Aim of the task: Search the listing below for the string "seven" and copy every line where it occurs.

Dataset:
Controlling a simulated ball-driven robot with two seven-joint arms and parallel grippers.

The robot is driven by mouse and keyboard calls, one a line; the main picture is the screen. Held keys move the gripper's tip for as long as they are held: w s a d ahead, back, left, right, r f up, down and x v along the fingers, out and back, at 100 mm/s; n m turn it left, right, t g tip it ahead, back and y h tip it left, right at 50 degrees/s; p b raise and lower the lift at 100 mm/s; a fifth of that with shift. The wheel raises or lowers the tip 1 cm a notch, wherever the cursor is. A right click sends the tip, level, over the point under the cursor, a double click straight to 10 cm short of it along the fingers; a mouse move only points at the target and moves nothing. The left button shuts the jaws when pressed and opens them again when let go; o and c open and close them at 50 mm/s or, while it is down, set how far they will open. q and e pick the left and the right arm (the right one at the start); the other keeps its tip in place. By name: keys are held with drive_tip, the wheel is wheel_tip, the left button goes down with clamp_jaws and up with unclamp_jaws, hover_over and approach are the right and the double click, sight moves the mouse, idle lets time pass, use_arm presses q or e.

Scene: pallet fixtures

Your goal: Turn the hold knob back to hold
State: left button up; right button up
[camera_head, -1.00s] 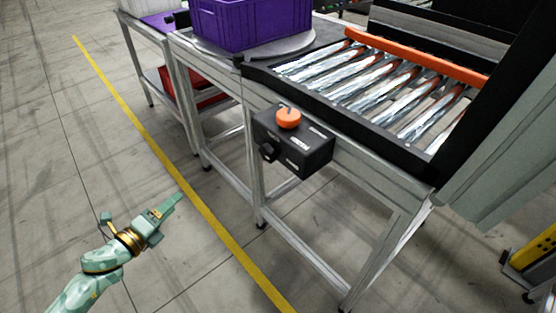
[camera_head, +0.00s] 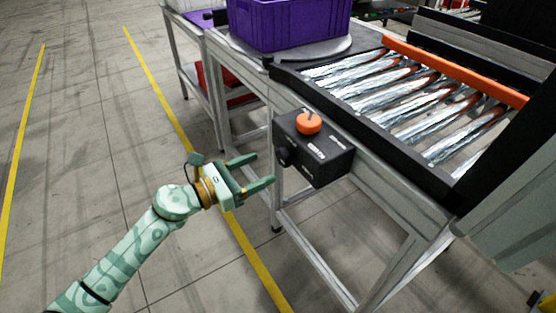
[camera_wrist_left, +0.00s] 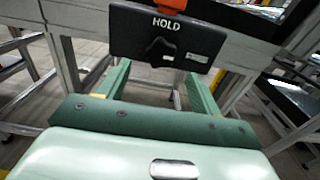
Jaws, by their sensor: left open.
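A black control box (camera_head: 322,158) is fixed to the side of the conveyor frame. In the left wrist view its face (camera_wrist_left: 200,42) bears the white word HOLD, with a black knob (camera_wrist_left: 160,48) under it. The black knob (camera_head: 284,156) also shows on the box's left face in the head view. The knob's exact angle is hard to read. An orange knob (camera_head: 309,123) sits on top of the box. My left gripper (camera_head: 264,169) is open and empty, its fingers pointing at the knob's face, short of it. My right gripper is not in view.
A roller conveyor (camera_head: 400,95) with black side rails is behind the box. A purple crate (camera_head: 290,22) stands on a grey round plate (camera_head: 335,50) at the back. Metal legs (camera_head: 278,195) stand below the box. The floor at left is clear, with yellow lines.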

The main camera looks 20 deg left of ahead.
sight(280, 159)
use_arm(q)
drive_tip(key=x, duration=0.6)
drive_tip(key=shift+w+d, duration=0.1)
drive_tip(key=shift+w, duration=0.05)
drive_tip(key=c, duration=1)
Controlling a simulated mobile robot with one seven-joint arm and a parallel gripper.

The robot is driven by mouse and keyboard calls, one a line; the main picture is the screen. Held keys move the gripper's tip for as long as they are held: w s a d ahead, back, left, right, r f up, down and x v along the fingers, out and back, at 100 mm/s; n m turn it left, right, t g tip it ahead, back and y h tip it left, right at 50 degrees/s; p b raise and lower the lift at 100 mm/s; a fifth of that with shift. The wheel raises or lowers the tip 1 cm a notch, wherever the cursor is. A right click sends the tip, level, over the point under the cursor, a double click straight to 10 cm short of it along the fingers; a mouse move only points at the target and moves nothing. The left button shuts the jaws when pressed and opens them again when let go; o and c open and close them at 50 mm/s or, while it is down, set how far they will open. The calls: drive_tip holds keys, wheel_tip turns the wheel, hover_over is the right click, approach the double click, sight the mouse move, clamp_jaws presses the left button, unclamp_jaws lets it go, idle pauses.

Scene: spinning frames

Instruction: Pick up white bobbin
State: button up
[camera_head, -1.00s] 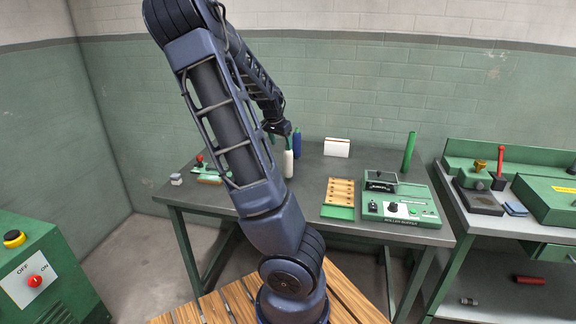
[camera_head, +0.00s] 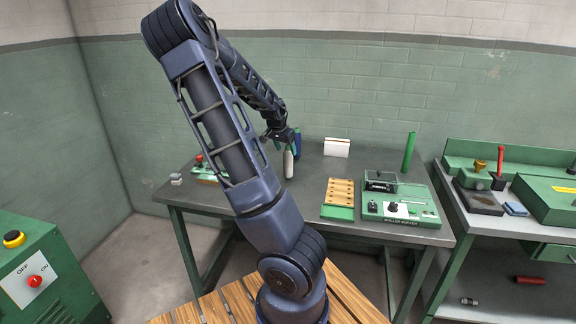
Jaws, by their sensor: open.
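The white bobbin (camera_head: 288,163) stands upright on the grey table, in the middle of the view. My gripper (camera_head: 286,146) is over its top, with the fingers hanging down around or just in front of the upper part; I cannot tell whether they touch it. The gripper is open.
A green bobbin (camera_head: 409,151) stands at the table's back right. A white card (camera_head: 337,147), a wooden tray (camera_head: 339,193) and a green machine (camera_head: 402,207) are right of the bobbins. A red-knobbed device (camera_head: 199,160) is at left. The table's front middle is clear.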

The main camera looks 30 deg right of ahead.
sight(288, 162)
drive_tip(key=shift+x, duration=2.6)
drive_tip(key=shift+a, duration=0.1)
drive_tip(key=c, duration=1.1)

Written reply:
Controlling a simulated ball-driven robot with two seven-joint arms and parallel grippers.
Controlling a simulated mobile robot with one seven-joint arm and a parallel gripper.

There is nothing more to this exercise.